- GOAL -
Pull out every line below containing the word "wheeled".

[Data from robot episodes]
···

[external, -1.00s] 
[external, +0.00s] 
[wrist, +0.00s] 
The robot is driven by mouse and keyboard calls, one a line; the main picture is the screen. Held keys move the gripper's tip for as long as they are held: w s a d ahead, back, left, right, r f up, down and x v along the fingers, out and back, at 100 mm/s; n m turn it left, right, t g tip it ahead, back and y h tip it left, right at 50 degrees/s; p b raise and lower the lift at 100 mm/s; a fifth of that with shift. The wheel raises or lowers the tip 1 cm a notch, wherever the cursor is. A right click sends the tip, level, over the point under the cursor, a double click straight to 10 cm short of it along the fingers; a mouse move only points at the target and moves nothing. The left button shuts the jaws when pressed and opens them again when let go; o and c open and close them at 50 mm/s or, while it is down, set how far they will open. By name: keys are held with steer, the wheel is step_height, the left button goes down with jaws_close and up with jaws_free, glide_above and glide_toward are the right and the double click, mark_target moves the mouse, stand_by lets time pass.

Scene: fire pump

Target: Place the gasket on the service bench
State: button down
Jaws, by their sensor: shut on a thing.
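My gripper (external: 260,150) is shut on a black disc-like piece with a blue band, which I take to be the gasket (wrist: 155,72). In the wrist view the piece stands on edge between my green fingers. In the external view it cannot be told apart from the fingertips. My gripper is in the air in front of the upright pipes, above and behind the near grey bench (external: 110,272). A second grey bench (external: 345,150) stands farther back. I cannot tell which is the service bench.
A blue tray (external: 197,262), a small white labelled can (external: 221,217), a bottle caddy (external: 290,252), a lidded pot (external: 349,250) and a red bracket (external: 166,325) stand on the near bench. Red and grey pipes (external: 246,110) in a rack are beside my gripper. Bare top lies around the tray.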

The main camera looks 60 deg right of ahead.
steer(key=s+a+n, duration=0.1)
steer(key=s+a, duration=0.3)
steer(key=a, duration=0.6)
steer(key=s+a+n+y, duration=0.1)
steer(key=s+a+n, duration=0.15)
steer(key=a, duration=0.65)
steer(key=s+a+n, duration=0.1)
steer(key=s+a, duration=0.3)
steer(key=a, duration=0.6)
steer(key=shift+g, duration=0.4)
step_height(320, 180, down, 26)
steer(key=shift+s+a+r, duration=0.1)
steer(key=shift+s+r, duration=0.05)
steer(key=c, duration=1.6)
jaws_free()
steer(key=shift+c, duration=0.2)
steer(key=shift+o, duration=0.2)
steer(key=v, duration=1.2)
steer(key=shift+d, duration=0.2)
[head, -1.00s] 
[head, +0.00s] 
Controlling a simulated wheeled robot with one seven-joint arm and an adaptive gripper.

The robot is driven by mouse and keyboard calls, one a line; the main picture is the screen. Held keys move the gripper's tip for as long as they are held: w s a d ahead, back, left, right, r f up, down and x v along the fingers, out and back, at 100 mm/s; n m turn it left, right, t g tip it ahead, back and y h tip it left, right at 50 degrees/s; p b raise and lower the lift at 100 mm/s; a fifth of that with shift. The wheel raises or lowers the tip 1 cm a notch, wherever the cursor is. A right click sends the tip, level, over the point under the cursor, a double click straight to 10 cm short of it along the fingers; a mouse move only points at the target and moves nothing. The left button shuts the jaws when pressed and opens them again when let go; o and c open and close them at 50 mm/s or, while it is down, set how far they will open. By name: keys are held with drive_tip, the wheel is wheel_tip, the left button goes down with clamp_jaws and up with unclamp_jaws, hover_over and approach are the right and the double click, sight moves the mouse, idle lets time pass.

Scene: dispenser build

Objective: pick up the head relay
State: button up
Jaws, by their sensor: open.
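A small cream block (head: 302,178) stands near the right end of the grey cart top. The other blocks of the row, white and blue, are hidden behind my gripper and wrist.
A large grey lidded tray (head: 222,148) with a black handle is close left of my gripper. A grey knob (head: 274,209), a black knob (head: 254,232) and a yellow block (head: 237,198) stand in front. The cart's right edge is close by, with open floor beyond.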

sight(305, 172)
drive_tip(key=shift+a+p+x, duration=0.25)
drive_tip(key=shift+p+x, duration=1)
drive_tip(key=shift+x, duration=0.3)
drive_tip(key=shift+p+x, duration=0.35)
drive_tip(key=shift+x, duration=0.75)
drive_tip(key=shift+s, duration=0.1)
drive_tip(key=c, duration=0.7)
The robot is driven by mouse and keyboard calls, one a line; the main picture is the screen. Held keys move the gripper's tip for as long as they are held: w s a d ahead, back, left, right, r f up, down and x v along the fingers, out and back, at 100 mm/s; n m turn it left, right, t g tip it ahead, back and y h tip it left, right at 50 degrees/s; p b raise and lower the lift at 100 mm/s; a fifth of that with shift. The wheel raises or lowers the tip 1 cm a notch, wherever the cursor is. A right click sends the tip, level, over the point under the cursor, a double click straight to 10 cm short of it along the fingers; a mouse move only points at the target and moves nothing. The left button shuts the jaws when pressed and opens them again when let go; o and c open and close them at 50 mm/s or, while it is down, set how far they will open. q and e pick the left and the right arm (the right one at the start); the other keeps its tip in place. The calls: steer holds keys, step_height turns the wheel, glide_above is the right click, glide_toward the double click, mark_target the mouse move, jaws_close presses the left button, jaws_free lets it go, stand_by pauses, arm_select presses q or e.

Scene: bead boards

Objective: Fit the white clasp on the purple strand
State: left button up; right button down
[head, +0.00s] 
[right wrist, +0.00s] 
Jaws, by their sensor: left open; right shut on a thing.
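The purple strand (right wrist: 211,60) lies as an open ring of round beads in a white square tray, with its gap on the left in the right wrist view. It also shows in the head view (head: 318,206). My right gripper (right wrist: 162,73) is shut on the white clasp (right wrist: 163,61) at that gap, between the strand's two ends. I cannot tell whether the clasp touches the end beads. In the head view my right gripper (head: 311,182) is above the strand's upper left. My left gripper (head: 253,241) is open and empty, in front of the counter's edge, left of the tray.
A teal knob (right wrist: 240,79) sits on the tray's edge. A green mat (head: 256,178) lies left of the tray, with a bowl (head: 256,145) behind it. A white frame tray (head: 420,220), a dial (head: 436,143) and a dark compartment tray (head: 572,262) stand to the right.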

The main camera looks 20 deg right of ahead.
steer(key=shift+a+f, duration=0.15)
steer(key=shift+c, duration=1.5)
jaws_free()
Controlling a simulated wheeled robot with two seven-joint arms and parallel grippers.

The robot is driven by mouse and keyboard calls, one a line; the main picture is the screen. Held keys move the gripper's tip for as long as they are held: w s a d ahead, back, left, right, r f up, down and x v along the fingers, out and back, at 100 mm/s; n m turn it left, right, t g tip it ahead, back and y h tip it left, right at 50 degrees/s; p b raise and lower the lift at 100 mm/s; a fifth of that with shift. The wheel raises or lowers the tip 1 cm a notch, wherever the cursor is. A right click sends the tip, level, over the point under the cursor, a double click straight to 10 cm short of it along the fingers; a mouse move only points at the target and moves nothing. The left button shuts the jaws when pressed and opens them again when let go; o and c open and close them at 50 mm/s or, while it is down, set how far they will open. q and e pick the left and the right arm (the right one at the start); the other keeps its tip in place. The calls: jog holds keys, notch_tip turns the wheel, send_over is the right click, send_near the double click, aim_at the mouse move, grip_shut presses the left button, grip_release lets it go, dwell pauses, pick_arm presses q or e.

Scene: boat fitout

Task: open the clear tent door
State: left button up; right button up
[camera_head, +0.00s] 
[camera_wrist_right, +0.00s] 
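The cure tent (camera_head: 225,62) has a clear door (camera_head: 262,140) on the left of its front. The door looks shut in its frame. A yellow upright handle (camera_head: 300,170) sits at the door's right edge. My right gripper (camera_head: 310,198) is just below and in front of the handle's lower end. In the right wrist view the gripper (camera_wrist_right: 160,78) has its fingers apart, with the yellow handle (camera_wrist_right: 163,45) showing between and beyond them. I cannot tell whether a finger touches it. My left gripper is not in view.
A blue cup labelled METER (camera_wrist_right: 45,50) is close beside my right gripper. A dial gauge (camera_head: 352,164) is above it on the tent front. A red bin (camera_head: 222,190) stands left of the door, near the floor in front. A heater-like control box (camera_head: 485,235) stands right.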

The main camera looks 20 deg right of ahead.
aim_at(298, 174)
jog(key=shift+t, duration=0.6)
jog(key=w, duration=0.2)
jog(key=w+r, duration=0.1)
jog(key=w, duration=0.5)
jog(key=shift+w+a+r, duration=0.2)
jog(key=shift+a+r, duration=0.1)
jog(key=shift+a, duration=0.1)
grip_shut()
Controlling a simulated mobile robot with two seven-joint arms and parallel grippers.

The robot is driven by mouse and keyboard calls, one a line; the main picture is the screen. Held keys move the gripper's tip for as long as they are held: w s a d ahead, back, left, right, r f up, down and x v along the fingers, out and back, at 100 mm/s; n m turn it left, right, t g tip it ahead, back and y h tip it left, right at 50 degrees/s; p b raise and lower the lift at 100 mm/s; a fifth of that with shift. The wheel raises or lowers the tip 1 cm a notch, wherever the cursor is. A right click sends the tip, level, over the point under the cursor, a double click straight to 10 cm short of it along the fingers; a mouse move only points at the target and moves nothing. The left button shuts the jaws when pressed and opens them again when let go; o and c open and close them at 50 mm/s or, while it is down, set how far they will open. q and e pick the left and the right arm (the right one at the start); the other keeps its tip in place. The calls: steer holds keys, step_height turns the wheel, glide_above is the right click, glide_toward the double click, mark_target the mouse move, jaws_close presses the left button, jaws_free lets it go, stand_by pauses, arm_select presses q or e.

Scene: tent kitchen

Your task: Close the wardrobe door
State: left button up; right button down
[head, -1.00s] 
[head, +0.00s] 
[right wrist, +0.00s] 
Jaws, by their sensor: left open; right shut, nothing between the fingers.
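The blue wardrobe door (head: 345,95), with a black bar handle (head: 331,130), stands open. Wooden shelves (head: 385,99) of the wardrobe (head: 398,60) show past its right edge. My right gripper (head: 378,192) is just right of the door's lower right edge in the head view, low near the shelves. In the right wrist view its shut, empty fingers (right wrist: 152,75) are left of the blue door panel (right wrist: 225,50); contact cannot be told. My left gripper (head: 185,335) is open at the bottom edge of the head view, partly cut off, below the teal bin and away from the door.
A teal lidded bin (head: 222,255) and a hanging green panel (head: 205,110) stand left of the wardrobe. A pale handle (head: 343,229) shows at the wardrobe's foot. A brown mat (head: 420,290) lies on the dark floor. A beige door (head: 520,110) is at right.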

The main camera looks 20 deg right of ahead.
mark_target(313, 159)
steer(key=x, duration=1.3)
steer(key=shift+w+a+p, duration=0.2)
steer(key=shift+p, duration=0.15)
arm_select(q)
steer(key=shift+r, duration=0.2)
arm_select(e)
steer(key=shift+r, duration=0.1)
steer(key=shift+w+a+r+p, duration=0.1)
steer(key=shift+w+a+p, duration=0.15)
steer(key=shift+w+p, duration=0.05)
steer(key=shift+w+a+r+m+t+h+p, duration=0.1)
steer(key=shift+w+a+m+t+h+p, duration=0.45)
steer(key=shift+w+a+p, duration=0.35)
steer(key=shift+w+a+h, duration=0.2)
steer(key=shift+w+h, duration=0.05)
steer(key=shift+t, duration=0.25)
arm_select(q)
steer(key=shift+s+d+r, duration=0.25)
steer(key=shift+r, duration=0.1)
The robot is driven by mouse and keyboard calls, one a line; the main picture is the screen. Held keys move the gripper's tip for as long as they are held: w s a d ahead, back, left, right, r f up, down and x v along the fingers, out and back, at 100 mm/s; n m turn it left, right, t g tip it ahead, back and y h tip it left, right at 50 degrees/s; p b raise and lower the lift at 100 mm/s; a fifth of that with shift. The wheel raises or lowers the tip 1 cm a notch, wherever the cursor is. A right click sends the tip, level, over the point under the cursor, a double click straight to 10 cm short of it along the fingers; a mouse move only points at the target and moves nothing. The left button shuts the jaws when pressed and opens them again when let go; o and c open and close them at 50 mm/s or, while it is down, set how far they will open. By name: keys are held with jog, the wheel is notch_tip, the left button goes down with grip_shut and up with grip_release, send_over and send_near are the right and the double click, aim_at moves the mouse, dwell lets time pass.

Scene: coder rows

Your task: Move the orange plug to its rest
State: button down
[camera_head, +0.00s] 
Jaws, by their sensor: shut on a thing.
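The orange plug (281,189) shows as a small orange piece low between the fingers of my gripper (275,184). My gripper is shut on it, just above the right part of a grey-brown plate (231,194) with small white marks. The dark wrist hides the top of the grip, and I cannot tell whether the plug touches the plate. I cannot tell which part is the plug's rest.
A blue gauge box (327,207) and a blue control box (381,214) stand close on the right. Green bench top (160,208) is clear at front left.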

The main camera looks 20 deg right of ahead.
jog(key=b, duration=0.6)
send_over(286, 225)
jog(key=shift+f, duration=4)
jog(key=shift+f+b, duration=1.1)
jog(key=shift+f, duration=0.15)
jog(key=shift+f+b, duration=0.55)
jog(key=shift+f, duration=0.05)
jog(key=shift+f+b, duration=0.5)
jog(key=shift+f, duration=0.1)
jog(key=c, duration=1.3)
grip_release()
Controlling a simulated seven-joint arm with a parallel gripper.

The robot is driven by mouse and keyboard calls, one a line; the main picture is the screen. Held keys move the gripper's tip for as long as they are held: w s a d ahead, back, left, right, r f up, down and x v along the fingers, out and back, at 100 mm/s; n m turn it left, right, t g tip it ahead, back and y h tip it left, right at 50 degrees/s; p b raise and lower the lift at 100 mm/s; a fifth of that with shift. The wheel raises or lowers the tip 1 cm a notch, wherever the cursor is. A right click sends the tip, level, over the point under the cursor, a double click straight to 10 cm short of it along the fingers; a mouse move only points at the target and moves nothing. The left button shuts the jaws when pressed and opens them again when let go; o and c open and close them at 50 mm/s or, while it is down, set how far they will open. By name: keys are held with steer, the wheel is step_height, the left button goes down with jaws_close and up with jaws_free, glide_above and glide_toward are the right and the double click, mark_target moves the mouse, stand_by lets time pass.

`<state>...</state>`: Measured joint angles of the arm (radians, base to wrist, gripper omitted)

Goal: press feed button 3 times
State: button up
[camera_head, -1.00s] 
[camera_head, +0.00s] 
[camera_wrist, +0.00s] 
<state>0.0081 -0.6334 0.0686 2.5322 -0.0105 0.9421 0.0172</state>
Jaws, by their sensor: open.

···

- ANSWER TO THE EXERCISE -
Controlling a simulated wheeled robot with one seven-joint arm and an adaptive gripper.
Controlling a simulated wheeled robot with two seven-joint arms and parallel grippers.

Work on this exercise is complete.